Organizers: Sarah Baechle (U of Mississippi) and Carissa Harris (Temple)

On June 24, 2022, when the U.S. Supreme Court overturned the constitutional right to  abortion and explicitly invoked medieval common law as precedent, Texas Attorney General Ken  Paxton’s office published a press release titled “AG Paxton Celebrates End of Roe v. Wade;  Announces Abortion Now Illegal in Texas” proclaiming the establishment of a new annual agency  holiday to commemorate the legal denial of reproductive self-determination to everyone in the  country’s second most populous state.
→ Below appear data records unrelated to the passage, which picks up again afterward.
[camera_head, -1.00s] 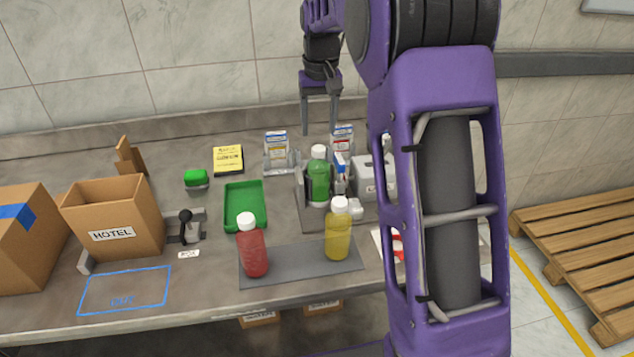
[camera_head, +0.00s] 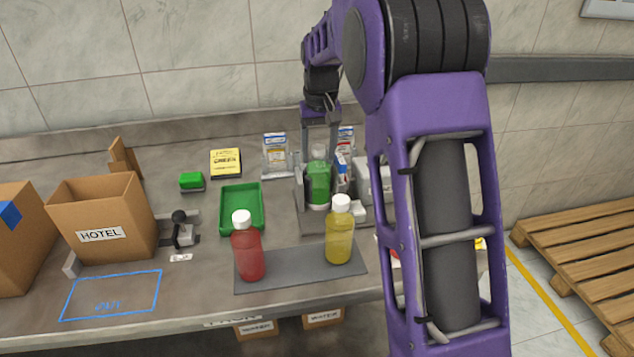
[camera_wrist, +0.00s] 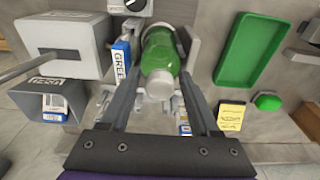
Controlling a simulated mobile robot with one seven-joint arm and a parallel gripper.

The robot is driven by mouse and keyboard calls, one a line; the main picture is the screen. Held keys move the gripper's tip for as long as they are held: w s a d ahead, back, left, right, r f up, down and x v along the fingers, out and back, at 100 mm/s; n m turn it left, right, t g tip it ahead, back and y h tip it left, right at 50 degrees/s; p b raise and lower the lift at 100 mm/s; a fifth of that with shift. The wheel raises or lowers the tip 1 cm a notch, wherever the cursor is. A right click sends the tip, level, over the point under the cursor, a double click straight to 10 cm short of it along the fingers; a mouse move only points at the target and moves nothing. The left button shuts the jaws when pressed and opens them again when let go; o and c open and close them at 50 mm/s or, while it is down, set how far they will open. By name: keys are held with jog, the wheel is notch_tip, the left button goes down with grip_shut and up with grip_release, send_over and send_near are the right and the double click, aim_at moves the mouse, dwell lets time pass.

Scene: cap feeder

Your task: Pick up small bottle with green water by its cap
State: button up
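The small bottle with green water (camera_head: 318,188) stands upright in the grey station at the back middle of the bench. Its white cap (camera_wrist: 160,83) faces the camera in the wrist view, with the green body (camera_wrist: 160,52) beyond it. My gripper (camera_head: 319,156) is above the bottle and points down. Its two fingers are on either side of the cap, with small gaps in the wrist view (camera_wrist: 158,86), so it looks open. In the head view the cap is partly hidden between the fingers.
A red bottle (camera_head: 247,254) and a yellow bottle (camera_head: 340,238) stand on a grey mat in front. A green tray (camera_head: 258,210) lies to the left.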

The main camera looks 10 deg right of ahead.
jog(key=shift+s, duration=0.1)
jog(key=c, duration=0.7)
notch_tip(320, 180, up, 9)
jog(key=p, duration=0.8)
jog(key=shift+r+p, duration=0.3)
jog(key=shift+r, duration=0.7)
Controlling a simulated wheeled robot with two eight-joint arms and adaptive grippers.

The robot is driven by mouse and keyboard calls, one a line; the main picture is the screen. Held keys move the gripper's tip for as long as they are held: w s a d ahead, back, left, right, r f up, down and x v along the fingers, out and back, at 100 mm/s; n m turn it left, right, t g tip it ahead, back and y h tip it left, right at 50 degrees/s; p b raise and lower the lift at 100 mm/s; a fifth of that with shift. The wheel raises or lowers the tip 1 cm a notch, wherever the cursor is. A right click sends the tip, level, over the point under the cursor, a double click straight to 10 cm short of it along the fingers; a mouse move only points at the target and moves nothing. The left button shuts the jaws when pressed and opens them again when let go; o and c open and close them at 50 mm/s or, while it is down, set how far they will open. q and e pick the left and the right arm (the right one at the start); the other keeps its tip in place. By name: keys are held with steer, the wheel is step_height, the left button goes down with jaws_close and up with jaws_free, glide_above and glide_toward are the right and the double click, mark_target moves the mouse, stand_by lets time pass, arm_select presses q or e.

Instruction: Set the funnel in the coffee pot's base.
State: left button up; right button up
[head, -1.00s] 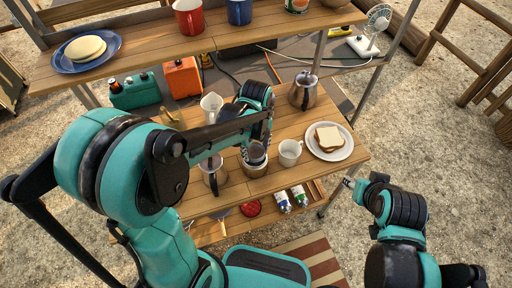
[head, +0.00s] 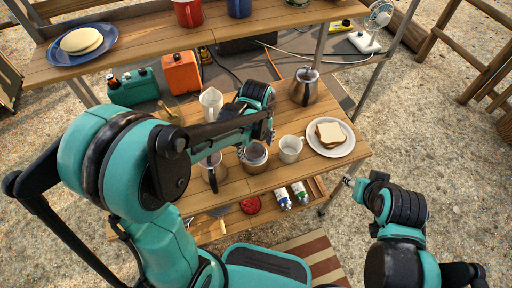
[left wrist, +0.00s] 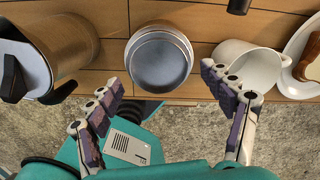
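The coffee pot's base (head: 255,158) is a short round metal cup upright on the lower wooden shelf. In the left wrist view the base (left wrist: 159,38) shows its round mouth, filled by a smooth grey inner surface. This looks like the funnel (left wrist: 160,64) sitting inside the rim, though its shape is hard to make out. My left gripper (head: 258,140) hovers just above the base. In the left wrist view my left gripper (left wrist: 164,88) has its fingers spread, with nothing between them. My right gripper (head: 349,182) is off the shelf's right front corner, too small to judge.
A metal pot with a black handle (head: 214,173) stands left of the base, a white mug (head: 290,148) close right. A plate (head: 314,147) with a sandwich is farther right. A white jug (head: 210,103) and a metal kettle (head: 304,88) stand behind. An upper shelf (head: 130,68) overhangs the back.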

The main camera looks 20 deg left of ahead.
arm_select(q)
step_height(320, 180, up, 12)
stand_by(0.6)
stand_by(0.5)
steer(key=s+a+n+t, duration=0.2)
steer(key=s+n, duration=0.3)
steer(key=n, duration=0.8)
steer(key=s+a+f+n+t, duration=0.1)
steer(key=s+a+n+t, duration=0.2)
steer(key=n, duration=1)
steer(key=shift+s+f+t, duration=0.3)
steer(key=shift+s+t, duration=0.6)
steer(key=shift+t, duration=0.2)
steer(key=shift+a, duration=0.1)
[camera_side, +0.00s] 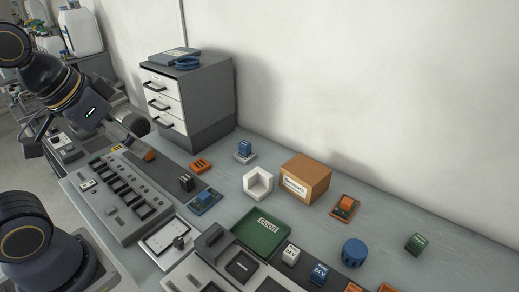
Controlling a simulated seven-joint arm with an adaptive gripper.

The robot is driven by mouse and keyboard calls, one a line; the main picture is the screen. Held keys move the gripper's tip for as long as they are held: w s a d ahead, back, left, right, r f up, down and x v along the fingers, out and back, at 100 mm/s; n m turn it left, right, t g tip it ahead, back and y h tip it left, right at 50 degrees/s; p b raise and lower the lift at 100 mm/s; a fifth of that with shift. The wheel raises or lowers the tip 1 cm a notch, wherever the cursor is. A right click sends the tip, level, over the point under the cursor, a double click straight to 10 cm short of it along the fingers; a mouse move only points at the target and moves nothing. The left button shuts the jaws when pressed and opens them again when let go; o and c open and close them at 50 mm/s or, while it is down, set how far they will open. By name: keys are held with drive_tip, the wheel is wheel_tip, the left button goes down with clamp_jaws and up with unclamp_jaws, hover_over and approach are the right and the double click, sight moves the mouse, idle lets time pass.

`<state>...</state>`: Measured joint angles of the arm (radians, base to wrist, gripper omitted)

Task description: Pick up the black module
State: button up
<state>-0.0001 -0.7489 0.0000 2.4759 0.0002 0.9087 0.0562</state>
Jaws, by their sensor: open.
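A small black module (186,182) stands upright on the bench, just behind and left of a blue module on a dark blue base (204,199). My gripper (136,145) is at the upper left, to the left of the black module and apart from it. It is open, and I see nothing held in it. Its fingers are small and partly overlapped in this view. An orange piece (149,155) shows right by the fingertips; I cannot tell whether it touches them.
A grey panel with dark slots (127,200) lies below the gripper. A drawer cabinet (205,100) stands behind. Right of the module are an orange block (201,166), a white corner block (258,183), a cardboard box (305,179) and a green tray (261,234). The bench's right side has free room.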

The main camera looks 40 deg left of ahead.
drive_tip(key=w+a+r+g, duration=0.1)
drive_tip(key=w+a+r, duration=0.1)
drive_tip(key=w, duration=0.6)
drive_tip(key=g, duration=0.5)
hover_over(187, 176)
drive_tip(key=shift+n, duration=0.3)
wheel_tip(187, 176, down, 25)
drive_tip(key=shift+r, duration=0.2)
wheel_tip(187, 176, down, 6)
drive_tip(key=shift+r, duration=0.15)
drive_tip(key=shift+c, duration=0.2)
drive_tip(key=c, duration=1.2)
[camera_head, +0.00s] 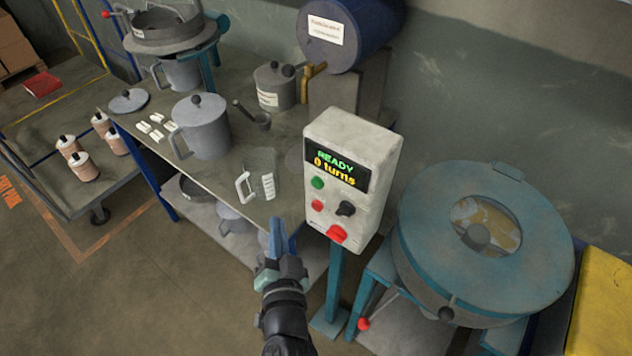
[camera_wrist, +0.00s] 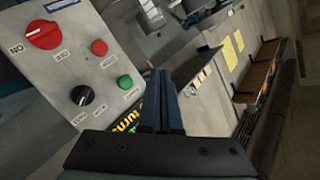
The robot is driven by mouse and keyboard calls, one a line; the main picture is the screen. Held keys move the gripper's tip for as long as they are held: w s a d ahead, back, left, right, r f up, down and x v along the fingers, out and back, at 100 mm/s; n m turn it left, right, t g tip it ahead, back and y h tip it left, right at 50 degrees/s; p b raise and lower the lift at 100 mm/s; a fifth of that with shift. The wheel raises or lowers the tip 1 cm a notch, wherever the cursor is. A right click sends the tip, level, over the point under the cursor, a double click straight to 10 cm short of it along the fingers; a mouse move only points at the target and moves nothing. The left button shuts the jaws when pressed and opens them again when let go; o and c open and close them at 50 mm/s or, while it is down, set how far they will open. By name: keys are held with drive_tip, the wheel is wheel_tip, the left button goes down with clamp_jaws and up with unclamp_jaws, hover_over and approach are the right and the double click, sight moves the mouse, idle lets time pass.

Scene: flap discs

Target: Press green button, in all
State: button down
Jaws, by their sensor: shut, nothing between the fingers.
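The green button (camera_head: 318,183) is a round button on the left of a light grey control box (camera_head: 375,150), just under its display (camera_head: 336,168). The display reads "READY" and "0 turns". The green button also shows in the wrist view (camera_wrist: 124,82), close to the left of my fingers. My gripper (camera_head: 276,228) is shut and empty, in front of and lower left of the box. In the wrist view its dark blue fingertips (camera_wrist: 161,74) lie together. In neither view can I see the fingers touching the button.
A red button (camera_head: 317,205), a black knob (camera_head: 345,208) and a larger red control (camera_head: 337,234) share the panel. A workbench with a clear jug (camera_head: 259,174) and grey canister (camera_head: 203,127) stands left. A round blue-rimmed machine (camera_head: 420,232) stands right.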

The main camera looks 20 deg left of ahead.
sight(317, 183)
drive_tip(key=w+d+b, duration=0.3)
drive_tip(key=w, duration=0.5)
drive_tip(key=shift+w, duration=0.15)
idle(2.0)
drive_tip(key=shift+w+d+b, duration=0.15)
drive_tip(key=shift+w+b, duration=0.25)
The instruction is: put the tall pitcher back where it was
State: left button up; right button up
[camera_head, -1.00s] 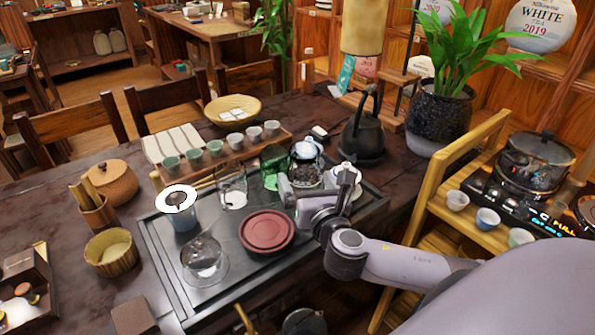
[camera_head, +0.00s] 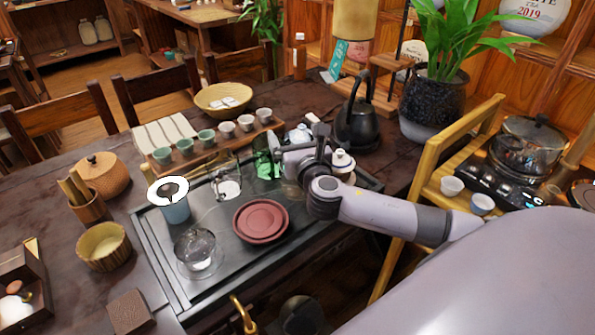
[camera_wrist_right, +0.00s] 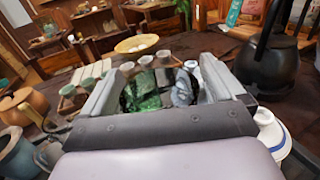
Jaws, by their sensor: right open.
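Several glass vessels stand on the dark tea tray (camera_head: 160,262); I cannot tell for certain which is the tall pitcher. A clear glass one with a handle (camera_head: 226,182) stands near the tray's back. A green glass one (camera_head: 264,166) stands to its right, partly behind my right gripper (camera_head: 292,152). A rounder clear one (camera_head: 196,252) stands at the front left. The right gripper is open over the tray's back right. In the right wrist view, the green glass (camera_wrist_right: 143,92) and a clear vessel (camera_wrist_right: 183,90) show between its spread fingers; contact is unclear. My left gripper is out of view.
A dark red round dish (camera_head: 261,221) lies mid-tray. A blue cup with a white-rimmed strainer (camera_head: 174,208) stands at the left. Small cups line a wooden rack (camera_head: 215,144) behind. A black kettle (camera_head: 356,122) and white lidded cup (camera_head: 342,163) are right of the gripper.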

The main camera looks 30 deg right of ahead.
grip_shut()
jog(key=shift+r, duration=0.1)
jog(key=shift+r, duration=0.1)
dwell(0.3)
This thread invites papers which capaciously consider the  intersections between festivity and violation: how, it asks, do we account for the ways that  celebration, feasting, and exultation are often accompanied by, enable, or celebrate interpersonal  violence, inequality, marginalization, or constraint? Papers might explore this subject  straightforwardly, considering accounts of medieval parties that precipitated violence, such as  pregnancy laments, for example, which identify holiday celebrations as occasions for sexual violence  and exploitation, or examine texts like Chaucer’s Reeve’s Tale or the story of Lot’s daughters, which  link intoxication and assault perpetration. Or, papers might tap into intersectional feminist concerns  with power and violation by unearthing the “parties” that emerge in response to violence exposing  lines of domination–as when Isabella Gronowessone and her daughters joined together to castrate  Roger of Pulesdon in an act of potential retributive justice for rape in 1305. We welcome proposals  that consider how these communal networks unsettle the institutional curtailment of corporeal liberty  for marginalized individuals when participants become “party to” legal pursuit for their shared acts,  such as when Elizabeth Crippen was summoned before Canterbury’s ecclesiastical court to answer  charges that she had assisted Ellen Tressar in terminating her pregnancy in 1527. We are particularly  interested in papers which investigate ways “Jubilee” itself, as a celebration that marks duration or a  tradition of power ossifies domination and violence as enduring historical constants that are worthy of  celebration through their very endurance–and papers which seek new traditions of feminist autonomy  in which medieval studies might jubilate, 50 years in the future.